The only other species that is hardy for NJ gardens is Itea japonica. Named in 1831 by the Czech botanist Karel Bořivoj Presl (1794–1852), the plant is much like its North American cousin and is native to moist woodland regions of Japan. Similar in size, flower and fall color as Itea virginica, it is also the subject of an interesting plant collecting story. In 1955, Dr. John Creech (1920–2009), who became the Director of the National Arboretum was collecting plants on the island of Kyushu, Japan. During the trip he collected cuttings from what he thought to be Itea japonica, which were ultimately shared with the Arnold Arboretum. Dr. Gary Koller of the Arnold was intrigued by the plants compact 3–4' habit, as well as its ability to develop a dense thicket and named it 'Beppu' in honor of the town from which it was collected. It has since been determined that the plant is in fact Itea virginica which was shared with Japan during the late 1800's! If nothing more, having this plant in your garden will provide a Sweetspire with attractive reddish purple fall color and a truly fun and innocent story to share with friends.
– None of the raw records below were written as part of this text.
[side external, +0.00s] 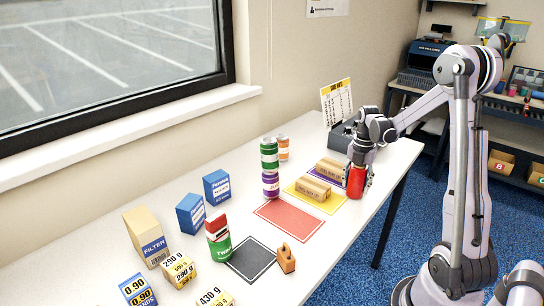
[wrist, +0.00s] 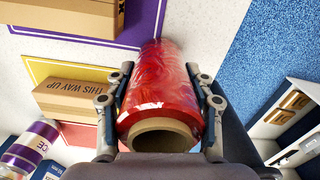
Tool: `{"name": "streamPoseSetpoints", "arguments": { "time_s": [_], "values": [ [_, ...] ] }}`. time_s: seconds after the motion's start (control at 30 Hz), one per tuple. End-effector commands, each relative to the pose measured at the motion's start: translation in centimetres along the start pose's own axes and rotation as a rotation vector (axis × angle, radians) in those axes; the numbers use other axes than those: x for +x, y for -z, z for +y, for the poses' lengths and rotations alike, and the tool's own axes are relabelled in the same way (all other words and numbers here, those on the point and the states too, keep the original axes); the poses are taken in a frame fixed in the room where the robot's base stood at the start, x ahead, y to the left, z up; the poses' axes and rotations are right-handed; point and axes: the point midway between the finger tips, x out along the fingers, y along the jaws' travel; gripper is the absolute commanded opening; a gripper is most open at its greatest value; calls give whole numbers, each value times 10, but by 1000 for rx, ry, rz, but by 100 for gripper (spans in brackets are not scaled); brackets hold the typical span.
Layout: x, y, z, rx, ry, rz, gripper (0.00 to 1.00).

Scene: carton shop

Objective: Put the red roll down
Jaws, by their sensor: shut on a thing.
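The red roll (side external: 356,182) is a glossy wrapped cylinder with a brown cardboard core, held upright between the fingers of my gripper (wrist: 160,82). In the wrist view the red roll (wrist: 160,95) fills the middle, its open core end towards the camera. My gripper is shut on it, one finger on each side. In the side view it is near the right edge of the white table, beside the yellow mat (side external: 292,190). I cannot tell whether its lower end touches the table.
Brown cartons lie on the yellow mat and the purple mat (wrist: 150,32). The red mat (side external: 289,221) is empty. Stacked cans (side external: 270,168) stand behind. Boxes crowd the left. Blue floor lies past the table edge.

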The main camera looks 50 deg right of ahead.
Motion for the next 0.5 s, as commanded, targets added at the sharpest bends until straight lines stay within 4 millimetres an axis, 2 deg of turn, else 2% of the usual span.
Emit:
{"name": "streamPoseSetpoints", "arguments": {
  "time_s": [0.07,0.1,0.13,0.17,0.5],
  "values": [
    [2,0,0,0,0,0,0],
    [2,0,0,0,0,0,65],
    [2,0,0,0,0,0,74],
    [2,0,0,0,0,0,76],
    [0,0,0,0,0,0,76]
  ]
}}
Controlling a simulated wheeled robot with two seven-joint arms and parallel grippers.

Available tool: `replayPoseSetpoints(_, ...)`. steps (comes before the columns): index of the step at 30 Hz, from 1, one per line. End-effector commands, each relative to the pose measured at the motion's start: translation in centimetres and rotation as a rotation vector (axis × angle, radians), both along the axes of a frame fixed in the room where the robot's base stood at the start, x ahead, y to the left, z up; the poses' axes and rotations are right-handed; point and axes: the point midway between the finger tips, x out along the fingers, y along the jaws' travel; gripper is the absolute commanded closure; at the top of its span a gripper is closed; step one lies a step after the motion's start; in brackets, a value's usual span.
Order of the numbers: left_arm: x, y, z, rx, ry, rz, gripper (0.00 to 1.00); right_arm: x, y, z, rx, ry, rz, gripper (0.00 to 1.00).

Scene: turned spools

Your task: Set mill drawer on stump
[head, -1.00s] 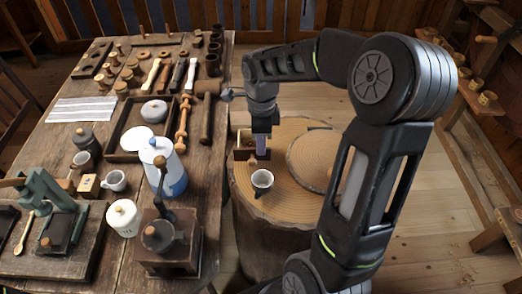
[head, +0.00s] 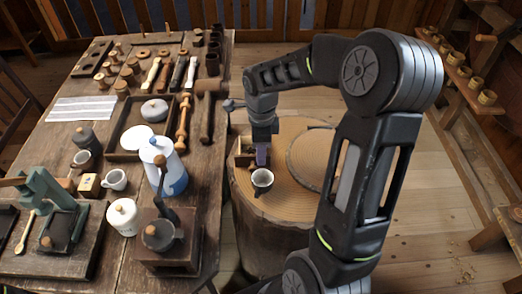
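The mill drawer (head: 243,154), a small open wooden box, is at the left rear part of the round stump top (head: 290,190). My right gripper (head: 262,158) points down at the drawer's right side and covers part of it. The gap between its fingers is not clear, so I cannot tell whether it grips the drawer. The mill (head: 167,243), a dark wooden box with a metal bowl and crank, stands at the table's front right corner. My left gripper is not in view.
A round raised disc (head: 318,158) lies on the stump's right part. The table (head: 205,190) at left is crowded with a blue-white pot (head: 168,170), jars and turned wooden pieces.

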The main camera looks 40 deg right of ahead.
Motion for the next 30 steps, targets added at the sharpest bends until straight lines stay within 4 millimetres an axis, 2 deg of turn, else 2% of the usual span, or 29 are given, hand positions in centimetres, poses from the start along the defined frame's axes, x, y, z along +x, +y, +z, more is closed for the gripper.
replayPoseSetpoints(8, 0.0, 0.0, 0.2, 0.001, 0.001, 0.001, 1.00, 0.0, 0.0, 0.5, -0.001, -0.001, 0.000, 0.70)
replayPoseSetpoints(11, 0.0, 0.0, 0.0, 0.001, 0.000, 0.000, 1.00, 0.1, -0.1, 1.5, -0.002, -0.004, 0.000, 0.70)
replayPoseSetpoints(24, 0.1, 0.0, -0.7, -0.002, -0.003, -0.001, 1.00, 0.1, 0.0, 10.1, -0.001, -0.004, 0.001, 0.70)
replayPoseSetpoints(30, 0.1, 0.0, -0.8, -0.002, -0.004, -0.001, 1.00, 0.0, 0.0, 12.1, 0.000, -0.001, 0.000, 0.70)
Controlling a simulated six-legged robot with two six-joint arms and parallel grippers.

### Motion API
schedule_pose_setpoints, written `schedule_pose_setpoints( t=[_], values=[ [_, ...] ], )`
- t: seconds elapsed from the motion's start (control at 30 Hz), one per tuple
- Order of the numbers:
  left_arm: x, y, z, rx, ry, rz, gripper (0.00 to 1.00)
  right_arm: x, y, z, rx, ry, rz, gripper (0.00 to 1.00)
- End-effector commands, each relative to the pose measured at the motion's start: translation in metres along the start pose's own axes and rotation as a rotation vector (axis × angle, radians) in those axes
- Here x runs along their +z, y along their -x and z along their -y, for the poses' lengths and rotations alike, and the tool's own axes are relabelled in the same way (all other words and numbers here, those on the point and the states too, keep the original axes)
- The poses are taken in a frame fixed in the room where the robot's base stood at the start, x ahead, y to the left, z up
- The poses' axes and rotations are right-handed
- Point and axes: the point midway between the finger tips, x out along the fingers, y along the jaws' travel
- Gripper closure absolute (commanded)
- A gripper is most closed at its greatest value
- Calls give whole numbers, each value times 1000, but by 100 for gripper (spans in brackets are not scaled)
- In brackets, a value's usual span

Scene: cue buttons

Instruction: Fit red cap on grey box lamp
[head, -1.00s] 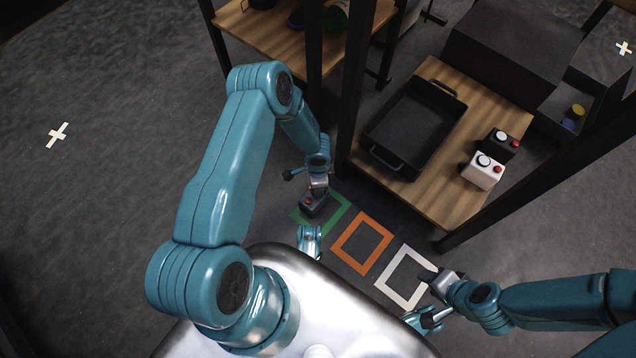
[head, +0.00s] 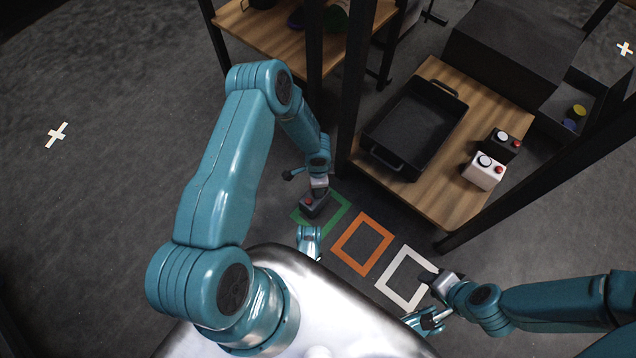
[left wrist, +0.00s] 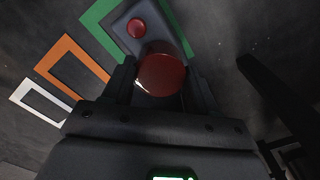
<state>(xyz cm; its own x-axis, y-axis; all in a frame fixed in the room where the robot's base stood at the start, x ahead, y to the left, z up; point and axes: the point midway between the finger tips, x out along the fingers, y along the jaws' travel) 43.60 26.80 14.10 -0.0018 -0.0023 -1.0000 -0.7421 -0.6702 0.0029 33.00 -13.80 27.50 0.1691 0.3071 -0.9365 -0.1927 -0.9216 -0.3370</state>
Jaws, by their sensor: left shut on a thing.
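The grey box (head: 316,207) sits on the floor at the green square outline and has a small red button. In the left wrist view the box (left wrist: 122,20) shows beyond my fingers, with its red button clear of them. My left gripper (head: 319,190) is just over the box. It is shut on the round red cap (left wrist: 162,72), which overlaps the box top in the wrist view. The lamp is hidden behind the cap, and I cannot tell whether the cap touches it. My right gripper (head: 429,278) is near the white square; its jaw opening is unclear.
Green (head: 341,219), orange (head: 340,258) and white (head: 383,283) square outlines lie on the floor. A wooden table (head: 445,200) holds a black tray (head: 412,122), a white button box (head: 482,177) and a black button box (head: 500,145). Dark posts stand close beside my left arm.

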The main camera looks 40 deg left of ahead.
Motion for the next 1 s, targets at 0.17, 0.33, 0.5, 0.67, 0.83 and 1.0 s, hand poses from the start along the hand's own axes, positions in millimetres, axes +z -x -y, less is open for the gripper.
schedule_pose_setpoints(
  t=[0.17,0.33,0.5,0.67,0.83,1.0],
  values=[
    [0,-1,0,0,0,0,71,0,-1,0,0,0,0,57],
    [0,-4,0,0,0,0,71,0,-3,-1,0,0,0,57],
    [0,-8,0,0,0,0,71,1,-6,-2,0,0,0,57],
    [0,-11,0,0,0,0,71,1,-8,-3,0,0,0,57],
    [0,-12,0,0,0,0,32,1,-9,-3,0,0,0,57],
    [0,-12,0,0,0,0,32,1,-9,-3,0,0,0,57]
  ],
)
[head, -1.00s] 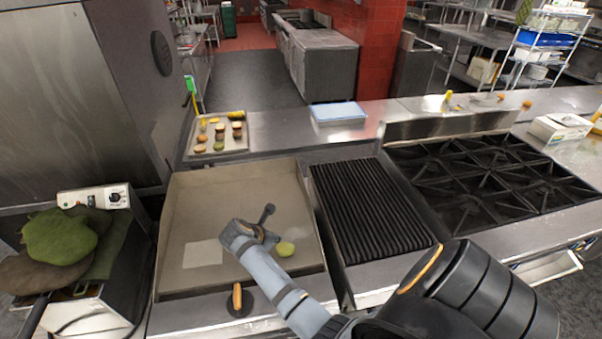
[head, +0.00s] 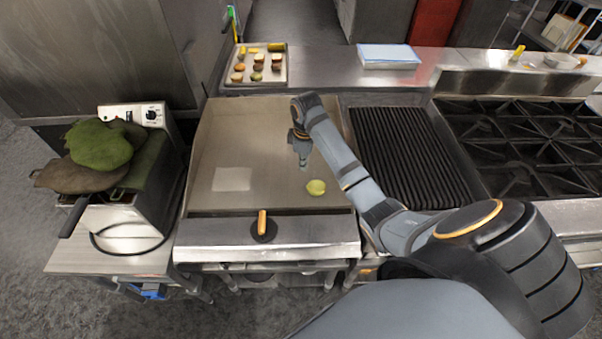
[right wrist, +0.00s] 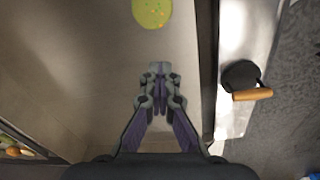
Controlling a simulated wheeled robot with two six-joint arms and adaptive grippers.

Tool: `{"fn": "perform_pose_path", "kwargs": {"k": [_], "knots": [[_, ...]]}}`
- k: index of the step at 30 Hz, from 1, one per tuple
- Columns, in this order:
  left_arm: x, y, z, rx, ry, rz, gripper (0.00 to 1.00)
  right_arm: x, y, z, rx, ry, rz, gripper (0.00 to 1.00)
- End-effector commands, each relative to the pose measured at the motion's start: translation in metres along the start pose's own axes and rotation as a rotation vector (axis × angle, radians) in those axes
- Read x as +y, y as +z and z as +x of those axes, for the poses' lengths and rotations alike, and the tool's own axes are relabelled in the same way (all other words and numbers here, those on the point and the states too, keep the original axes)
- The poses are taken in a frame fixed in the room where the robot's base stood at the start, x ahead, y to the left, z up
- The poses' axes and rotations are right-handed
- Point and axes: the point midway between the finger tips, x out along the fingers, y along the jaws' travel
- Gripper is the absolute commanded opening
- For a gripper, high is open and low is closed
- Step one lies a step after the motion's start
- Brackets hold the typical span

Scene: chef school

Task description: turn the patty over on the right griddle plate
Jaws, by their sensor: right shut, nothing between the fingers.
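A yellow-green round patty (head: 316,187) lies flat on the front right part of the flat steel griddle (head: 245,135). In the right wrist view, the patty (right wrist: 152,12) shows orange specks and is cut off by the top edge. My right gripper (head: 303,160) points down over the griddle, behind and a little left of the patty in the head view. Its fingers (right wrist: 160,72) are shut with nothing between them and apart from the patty. My left gripper is not in view.
A pale rectangle (head: 232,179) marks the griddle's left front. A black round press with a wooden handle (head: 263,226) sits on the front ledge. A ribbed black grill (head: 408,160) is at right. A tray of food (head: 240,79) stands behind the griddle.

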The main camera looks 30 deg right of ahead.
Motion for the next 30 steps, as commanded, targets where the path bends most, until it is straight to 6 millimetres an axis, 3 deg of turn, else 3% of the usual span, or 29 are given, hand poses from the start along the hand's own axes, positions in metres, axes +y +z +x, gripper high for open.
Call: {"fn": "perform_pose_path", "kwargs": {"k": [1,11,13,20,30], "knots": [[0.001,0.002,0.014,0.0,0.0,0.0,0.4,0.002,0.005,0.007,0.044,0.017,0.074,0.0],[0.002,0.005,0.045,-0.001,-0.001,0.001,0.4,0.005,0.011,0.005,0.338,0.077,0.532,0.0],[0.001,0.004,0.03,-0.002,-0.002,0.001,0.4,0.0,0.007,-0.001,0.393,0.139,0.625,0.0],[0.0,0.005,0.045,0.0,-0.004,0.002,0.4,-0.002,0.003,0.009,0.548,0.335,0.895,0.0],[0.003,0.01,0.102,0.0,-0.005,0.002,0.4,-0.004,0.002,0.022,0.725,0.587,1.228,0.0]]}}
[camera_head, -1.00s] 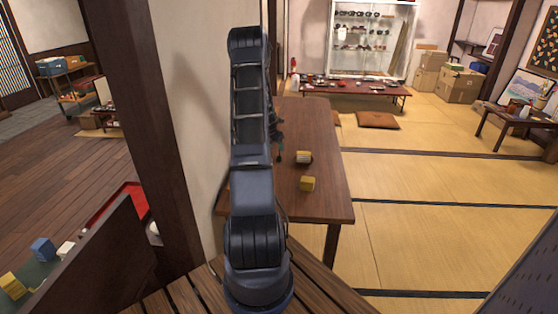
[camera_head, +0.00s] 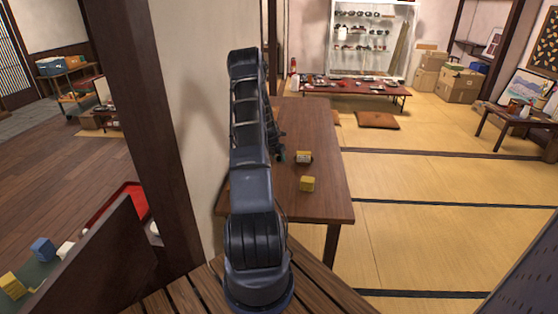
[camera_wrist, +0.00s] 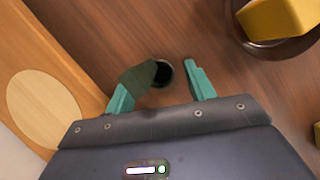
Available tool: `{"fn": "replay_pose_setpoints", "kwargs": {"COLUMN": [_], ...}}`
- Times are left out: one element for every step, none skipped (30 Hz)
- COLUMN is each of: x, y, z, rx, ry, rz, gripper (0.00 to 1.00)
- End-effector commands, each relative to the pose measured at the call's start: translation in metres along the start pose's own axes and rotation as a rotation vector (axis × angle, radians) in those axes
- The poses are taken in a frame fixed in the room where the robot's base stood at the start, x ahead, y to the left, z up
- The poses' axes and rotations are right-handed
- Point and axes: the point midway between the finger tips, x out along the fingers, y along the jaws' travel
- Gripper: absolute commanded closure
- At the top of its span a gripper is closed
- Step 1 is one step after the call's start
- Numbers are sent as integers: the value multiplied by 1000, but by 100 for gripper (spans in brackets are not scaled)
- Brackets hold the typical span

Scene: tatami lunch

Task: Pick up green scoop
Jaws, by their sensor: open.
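In the wrist view a dark green piece (camera_wrist: 140,77), which looks like the green scoop, lies close to the left fingertip of my gripper (camera_wrist: 160,84). A small dark round shape (camera_wrist: 163,72) adjoins it, between the fingertips; I cannot tell whether it is the scoop's bowl or a separate thing. My gripper's teal fingers are spread apart over the brown table (camera_wrist: 185,35). Whether the left finger touches the green piece is unclear. In the head view my gripper (camera_head: 280,152) is partly hidden by my arm, low over the table, and the scoop cannot be made out.
A yellow block (camera_wrist: 280,16) sits in a dark round dish (camera_wrist: 262,46) at the upper right of the wrist view. Another yellow block (camera_head: 308,184) stands on the table nearby. A wall and dark post (camera_head: 160,130) stand left of my arm.

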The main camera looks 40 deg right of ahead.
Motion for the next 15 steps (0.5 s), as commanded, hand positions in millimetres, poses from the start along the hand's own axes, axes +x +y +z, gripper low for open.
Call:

Virginia Sweetspire looks wonderful in mass and makes a great companion planting for plants with red autumn fruits like Winterberry Holly (Ilex verticillata), pink flowers plumes such as Dallas Blues Switch Grass (Panicum virgatum 'Dallas Blues') or Hydrangeas with pink autumn flowers like Hydrangea paniculata 'Limelight' as seen in mid-October in Picture 6. Its arching habit makes it a great plant for transitioning your eye from taller plants down to the ground plane or for planting along walkways. And, it always provides a nice compliment for plants with good yellow fall color such as the previously mentioned Amsonia or Flying Dragon Hardy Orange (Poncirus trifoliata 'Flying Dragon'), both of which appear in Picture 5. As you study your garden 'bones' this fall and winter, contemplate how this plant might be able to enhance your garden. It may be a 'late bloomer' to modern day gardeners, but with multiple seasons of interest, it is a plant most worthy of blooming in more gardens!